The 120 minute trap of the existing distribution models
Even if your creation gets this far in the selection process, the next deadly challenge is to find a distributor. The unwritten rule for feature films is to make it as close to 120 minutes as possible. Even established filmmakers give in to the pressure.
Let us not be deceived -- there is no objective evidence that 120 minutes is the best running time for the viewer’s experience. The reason is an old theatrical marketing habit, a compromise between the audience getting their money’s worth and maximizing the number of screenings per day.
The myth of the shortening attention span
For decades people have been talking about the changing appetites of viewers towards videos of cute cats and flipping channels in search of the next wacko experience. Kevin Spacey brilliantly challenged this notion in his recent speech at the Edinburgh Television Festival: "We can make no assumptions about what viewers want or how they want to experience things. We must observe, adapt, and try new things to discover appetites we didn't know were there."
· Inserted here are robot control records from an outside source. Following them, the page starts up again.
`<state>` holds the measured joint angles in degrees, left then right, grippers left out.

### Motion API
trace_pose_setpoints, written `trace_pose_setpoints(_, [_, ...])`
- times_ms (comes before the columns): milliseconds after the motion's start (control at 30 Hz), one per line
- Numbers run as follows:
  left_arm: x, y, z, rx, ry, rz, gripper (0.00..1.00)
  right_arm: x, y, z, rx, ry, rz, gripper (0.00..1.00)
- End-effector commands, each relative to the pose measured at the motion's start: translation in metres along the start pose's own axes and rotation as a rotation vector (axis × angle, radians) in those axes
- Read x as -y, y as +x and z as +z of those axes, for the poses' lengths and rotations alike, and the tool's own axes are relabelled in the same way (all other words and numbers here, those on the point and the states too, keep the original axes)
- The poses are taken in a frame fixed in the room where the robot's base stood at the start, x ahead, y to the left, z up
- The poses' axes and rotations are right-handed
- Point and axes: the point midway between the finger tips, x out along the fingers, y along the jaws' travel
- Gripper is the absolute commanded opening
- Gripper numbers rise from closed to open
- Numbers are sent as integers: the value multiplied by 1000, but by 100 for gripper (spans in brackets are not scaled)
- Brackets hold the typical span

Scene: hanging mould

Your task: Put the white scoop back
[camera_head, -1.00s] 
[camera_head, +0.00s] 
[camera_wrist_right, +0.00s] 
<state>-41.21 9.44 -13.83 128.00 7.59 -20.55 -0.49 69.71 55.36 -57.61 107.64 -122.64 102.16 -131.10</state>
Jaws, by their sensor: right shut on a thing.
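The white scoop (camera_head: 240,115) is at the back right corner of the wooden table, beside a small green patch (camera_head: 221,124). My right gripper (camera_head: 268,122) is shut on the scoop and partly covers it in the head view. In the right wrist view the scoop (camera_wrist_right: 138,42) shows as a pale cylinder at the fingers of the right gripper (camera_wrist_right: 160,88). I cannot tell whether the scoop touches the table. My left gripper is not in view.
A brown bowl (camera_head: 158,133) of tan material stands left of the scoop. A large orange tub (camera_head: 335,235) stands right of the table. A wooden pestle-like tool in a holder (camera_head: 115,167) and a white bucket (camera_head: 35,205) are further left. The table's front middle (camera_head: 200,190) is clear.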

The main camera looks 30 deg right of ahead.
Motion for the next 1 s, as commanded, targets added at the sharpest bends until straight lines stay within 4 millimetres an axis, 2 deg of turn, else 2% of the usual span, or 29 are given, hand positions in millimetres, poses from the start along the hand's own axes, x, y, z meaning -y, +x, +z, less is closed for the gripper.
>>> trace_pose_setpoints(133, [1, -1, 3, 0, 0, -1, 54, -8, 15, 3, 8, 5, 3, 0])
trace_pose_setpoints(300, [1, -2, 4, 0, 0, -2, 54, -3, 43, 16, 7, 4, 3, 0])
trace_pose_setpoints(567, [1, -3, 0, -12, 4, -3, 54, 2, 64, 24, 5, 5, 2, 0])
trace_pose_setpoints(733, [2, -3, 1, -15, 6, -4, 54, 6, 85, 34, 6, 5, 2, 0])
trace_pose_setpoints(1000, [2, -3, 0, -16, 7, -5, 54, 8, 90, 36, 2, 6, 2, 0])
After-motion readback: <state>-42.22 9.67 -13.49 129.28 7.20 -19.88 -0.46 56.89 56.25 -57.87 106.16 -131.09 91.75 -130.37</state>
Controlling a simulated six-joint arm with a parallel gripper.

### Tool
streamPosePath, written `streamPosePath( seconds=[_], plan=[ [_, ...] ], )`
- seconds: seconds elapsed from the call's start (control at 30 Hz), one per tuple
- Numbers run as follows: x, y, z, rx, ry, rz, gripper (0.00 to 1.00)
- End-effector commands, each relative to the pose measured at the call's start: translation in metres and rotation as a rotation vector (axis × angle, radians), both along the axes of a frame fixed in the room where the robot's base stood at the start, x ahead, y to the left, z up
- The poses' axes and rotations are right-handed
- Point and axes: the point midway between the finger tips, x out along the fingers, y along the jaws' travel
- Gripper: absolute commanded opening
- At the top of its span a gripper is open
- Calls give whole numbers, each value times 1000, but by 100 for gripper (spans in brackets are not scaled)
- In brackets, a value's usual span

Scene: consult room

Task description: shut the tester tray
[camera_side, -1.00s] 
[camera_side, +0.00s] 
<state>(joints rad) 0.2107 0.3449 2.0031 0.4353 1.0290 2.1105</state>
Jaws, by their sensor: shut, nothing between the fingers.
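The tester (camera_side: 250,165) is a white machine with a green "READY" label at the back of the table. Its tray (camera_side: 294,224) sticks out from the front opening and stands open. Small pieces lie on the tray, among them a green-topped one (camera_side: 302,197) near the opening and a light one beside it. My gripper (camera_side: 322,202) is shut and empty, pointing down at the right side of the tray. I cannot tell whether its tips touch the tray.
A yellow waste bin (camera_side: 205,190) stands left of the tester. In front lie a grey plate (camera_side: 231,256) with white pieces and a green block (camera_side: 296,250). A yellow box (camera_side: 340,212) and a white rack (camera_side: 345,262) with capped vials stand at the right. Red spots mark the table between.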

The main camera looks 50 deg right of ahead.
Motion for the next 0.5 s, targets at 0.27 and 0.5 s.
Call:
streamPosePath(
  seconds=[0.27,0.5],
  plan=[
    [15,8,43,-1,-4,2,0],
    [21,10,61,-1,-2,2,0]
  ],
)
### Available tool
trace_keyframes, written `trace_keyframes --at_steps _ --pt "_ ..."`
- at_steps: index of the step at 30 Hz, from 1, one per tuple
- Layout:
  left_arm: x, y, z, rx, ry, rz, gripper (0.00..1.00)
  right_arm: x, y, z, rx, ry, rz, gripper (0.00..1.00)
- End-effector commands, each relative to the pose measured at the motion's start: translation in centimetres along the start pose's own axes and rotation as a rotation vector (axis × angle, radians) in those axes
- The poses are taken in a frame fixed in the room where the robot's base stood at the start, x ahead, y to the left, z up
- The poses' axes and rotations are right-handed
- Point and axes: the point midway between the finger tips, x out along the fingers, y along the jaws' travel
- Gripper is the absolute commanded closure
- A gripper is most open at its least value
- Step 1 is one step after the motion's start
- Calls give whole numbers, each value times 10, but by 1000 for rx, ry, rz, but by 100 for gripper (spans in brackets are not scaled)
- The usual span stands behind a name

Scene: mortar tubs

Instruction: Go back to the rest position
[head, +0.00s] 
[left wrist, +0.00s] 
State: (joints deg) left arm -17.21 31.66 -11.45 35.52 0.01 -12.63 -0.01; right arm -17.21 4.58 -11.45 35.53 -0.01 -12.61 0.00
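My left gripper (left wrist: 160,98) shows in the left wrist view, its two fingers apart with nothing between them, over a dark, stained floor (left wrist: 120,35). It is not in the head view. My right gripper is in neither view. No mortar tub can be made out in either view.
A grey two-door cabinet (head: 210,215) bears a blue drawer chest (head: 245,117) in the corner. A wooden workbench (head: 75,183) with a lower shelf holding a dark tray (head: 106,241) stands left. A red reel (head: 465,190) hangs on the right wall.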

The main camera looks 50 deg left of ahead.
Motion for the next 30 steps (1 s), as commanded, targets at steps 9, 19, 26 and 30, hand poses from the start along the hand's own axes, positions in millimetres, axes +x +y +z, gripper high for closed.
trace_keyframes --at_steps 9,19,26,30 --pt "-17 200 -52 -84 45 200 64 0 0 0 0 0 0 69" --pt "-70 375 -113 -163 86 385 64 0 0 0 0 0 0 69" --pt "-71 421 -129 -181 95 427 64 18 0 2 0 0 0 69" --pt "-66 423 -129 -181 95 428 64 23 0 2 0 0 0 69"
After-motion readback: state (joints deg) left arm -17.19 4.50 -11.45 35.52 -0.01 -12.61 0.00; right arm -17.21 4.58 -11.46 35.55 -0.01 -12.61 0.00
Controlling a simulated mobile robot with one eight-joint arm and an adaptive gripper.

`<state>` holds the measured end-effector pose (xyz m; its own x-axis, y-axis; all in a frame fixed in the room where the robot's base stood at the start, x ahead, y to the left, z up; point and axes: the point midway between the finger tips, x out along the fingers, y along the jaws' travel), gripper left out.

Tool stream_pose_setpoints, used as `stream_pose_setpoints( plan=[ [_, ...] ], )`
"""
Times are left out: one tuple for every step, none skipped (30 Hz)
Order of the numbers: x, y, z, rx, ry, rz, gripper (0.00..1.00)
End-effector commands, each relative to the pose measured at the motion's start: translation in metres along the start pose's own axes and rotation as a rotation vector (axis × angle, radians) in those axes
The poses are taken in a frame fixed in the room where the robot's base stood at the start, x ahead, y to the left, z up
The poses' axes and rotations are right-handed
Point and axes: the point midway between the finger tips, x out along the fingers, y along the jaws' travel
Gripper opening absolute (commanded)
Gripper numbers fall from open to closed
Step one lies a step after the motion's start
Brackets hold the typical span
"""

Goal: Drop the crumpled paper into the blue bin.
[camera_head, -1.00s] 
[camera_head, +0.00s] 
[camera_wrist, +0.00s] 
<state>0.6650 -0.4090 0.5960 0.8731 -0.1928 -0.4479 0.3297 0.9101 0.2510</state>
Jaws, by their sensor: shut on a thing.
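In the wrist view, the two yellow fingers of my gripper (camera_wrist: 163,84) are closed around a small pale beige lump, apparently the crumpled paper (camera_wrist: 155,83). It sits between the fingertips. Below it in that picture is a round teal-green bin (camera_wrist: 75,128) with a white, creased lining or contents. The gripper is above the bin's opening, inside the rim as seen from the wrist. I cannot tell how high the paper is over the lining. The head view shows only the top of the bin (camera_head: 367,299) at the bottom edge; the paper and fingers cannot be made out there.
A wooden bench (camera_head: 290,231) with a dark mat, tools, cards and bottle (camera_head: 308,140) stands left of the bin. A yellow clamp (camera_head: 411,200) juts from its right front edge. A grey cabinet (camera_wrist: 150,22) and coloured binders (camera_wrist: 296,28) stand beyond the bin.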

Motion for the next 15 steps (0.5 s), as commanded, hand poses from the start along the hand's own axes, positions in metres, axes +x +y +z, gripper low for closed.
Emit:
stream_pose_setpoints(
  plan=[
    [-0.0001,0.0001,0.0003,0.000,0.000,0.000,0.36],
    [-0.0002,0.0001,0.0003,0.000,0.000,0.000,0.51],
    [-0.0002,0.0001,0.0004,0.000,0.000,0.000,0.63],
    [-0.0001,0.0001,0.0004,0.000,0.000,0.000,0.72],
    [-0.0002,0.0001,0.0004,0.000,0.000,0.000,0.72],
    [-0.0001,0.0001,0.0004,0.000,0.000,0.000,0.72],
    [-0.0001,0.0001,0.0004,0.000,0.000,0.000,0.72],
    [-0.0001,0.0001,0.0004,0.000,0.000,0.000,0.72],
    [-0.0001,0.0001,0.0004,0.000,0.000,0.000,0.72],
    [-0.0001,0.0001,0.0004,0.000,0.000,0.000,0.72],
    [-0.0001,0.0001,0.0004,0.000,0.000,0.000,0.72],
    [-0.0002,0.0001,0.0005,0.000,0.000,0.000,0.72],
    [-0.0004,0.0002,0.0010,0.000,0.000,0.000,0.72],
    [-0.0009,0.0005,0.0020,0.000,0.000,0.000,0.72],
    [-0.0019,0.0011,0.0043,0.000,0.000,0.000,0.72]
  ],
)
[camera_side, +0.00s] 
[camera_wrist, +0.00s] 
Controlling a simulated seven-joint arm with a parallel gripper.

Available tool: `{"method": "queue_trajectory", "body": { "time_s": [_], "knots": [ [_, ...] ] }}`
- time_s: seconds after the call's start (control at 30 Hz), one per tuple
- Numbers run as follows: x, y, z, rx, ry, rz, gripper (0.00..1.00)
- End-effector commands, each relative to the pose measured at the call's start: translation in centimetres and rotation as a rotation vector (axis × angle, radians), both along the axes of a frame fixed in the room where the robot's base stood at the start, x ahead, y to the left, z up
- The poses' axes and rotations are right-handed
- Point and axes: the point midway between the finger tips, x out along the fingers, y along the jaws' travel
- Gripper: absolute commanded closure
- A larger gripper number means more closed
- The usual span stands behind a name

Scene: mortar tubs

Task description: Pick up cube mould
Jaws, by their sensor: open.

In today's competitive environment, films of unconventional length simply get ignored.
The irrelevance of shooting format and running time
Advancements in technology give us a chance to break free from all of the unnecessary bureaucratic limitations. Digital cinema has brought democracy to the industry. We have nearly stopped distinguishing films by whether they are shot on high-end Panavision 35mm film or a cheap prosumer camera.
With internet streaming we are no longer restricted by the length of reels, tapes, DVDs or preset air time. Festivals and distributors should revisit their policies of acceptable film duration. Theater programmers may consider running original sets of selected films of various lengths -- a successful practice which existed in the 1930s - 1950s.
Let us set cinema free from marketing limitations and prejudice. The audience does not discriminate based on the film length. It is not the distributor who should dictate the running time, but the very thing cinema is built on -- the RHYTHM.